[Task objective] The required output is the exact run of lines from the line containing "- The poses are" to the line containing "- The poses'", inclusive, and nothing besides.

[Data]
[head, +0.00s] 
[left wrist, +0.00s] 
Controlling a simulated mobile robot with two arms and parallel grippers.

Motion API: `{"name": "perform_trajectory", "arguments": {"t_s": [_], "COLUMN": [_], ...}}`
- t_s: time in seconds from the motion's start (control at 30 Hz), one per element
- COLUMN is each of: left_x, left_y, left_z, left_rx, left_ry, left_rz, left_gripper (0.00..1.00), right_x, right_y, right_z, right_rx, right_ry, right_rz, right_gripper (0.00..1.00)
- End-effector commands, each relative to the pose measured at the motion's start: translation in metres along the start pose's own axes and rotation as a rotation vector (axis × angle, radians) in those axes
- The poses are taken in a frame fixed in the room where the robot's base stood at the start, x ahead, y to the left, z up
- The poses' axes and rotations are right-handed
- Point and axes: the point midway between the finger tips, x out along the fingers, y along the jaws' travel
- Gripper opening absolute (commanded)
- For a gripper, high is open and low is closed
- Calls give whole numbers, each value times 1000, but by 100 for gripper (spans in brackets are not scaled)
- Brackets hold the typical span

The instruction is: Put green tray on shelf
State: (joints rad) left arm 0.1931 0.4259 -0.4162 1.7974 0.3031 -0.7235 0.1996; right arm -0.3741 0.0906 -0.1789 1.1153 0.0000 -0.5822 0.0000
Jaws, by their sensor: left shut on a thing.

[Answer below]
- The poses are taken in a frame fixed in the room where the robot's base stood at the start, x ahead, y to the left, z up
- The poses' axes and rotations are right-handed

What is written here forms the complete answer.